I was really afraid dirt would get into it but not one speck did. We put it down in peach season, just outside the back door, and dug it up for Thanksgiving (which isn't a full 4 months). The floating top layer, the part that was out of the liquid, was discolored and yucky-looking from oxidation. We threw that away. What was left was brandied peaches of a quality the likes of which I'd never seen before. The peaches' color was perfectly preserved; they looked just as they had the day we put them in.
But they darkened very fast when exposed to air; within 24 hours we could see and taste the difference as they commenced to deteriorate. Apparently exposure to air was causing the trouble. If I had it to do over, I'd reseal them in smaller jars as soon as we dug them up and just open them as needed, so there would be as little exposure to air before serving as possible. You absolutely must keep any brandied (or spiced) fruit below the liquid and out of the air, but this stuff was even affected by the exposure of the liquid to the air.

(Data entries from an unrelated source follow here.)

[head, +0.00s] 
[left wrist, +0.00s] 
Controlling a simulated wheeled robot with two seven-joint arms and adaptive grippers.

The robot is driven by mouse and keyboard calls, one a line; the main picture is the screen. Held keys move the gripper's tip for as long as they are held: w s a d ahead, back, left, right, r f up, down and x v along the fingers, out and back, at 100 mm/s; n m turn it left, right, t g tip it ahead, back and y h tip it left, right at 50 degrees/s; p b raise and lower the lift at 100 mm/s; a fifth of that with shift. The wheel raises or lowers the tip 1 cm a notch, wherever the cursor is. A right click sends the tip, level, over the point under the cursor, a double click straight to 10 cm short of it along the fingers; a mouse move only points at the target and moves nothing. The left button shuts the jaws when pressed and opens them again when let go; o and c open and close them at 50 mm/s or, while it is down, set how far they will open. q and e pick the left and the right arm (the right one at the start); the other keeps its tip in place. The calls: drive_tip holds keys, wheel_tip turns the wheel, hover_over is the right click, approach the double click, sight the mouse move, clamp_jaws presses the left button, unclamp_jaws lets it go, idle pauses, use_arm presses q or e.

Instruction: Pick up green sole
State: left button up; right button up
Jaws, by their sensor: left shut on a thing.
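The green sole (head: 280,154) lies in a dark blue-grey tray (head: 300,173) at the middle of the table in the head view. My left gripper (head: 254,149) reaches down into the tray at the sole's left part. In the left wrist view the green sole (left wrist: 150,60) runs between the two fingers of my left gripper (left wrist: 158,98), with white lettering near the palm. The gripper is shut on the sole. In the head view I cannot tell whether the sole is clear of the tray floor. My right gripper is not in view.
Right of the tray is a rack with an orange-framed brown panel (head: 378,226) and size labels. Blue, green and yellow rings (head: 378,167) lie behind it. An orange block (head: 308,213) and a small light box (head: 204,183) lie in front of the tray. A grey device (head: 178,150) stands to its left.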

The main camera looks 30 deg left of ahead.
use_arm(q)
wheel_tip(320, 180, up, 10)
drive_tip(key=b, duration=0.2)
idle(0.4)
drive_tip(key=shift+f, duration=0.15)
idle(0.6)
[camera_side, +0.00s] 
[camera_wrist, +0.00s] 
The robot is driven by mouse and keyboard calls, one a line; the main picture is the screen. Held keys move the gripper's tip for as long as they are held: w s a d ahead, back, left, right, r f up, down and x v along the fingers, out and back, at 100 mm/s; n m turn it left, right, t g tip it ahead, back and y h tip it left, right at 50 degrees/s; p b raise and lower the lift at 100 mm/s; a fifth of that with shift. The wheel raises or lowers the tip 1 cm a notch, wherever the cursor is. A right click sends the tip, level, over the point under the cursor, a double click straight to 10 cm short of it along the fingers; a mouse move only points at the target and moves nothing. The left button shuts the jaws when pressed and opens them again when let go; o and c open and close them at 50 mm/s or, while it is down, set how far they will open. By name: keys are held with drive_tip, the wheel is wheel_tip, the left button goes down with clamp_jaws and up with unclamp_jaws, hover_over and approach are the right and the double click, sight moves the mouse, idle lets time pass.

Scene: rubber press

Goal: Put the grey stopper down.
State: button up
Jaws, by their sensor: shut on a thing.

I think the temperature control also helped make it good. I imagine if you sealed a crock of tutti-frutti and buried it the same way for 3 months, it would do as well, because the temperature underground is evenly cool but not too cold— especially early in the season, when above ground it's hot. Brandied fruit made from scratch needs a cool temperature, since you don't have the help of the preservatives that are in store-bought foods.
February 1975. Dolly had hurt her knee, went to the doctor, and got a crutch. I thought then she'd soon be fine. I had no idea that the next morning she would be unable to walk on the remaining good leg. Subsequently, both arms went bad, then neck and back. It all turned out happily in the end, but the end was much longer in coming than I had expected. She's much, much better now than she was in the middle of January, when there were days when she could not use her hands even to turn the pages of a book or to feed herself. In fact, she seems very nearly well again.
The doctors predict she is almost certain to suffer another, worse attack within a relatively short time. But that's doctor thinking for you. As far as I'm concerned, it's over and done. Dolly is well now, and she's going to stay well. I'm going to take such good care of her that the old bug, whatever it is, doesn't have a chance. And this isn't the first time my opinion parted company with the doctor's and I won. There's too much at stake here for me to agree with something like that. God will guide my hand in nursing her, and He's the greatest Physician of them all. [She never did have an attack of arthritis again. Dolly's nearly 30 now, married, with children of her own.]
I used to have a section about making candy—but I had to cut it (not enough space). It had the basics like taffy, and some fancier things too. But making hand-dipped chocolates and marzipan and other fancy candies belongs more to arts and crafts than to cooking, I think. I can't really reconcile myself to the notion of spending all that time and labor to make something so beautiful and then opening my mouth and wiping it out. Same for cake decorating. I enjoy the fancy decorated cookies the grandmas around here make for Christmas. But when people have the creative urge, you just have to get out of their way and let them go. I used to write poetry, and maybe that's just as useless a product as a cookie or cake decoration—and maybe more so because it isn't even edible. I tried to sell my poems by mail once. Out of a mailing of several hundred, 2 dear people responded—more to keep my morale up, I think, than for the sake of the poems.
When Mike was a student in the big city, I used to take my poems down to a street corner in Greenwich Village (along with a baby or two), put on a great big sandwich board that said "Poems for Sale" on each side and sell copies for 25 to 50 cents apiece. (Mike priced them for me.) I barely made enough to pay my bus fare and buy lunch, but it was really beautiful just standing there sharing my work all day with people who came to read my notebooks and pick out one or two poems that would really go home and live with them and become a part of their lives. That was the only thing I've ever missed about New York— selling poems. I never was one to write in an ivory tower. I needed people to react to what I was writing. Their reactions provided a sonar for me as I swam through the literary waters, guiding me to a better and better result—better because it meant more to them. Though I've always written something or other, it's best when there is a real human being on the receiving end who can laugh and care and learn something they really want to know.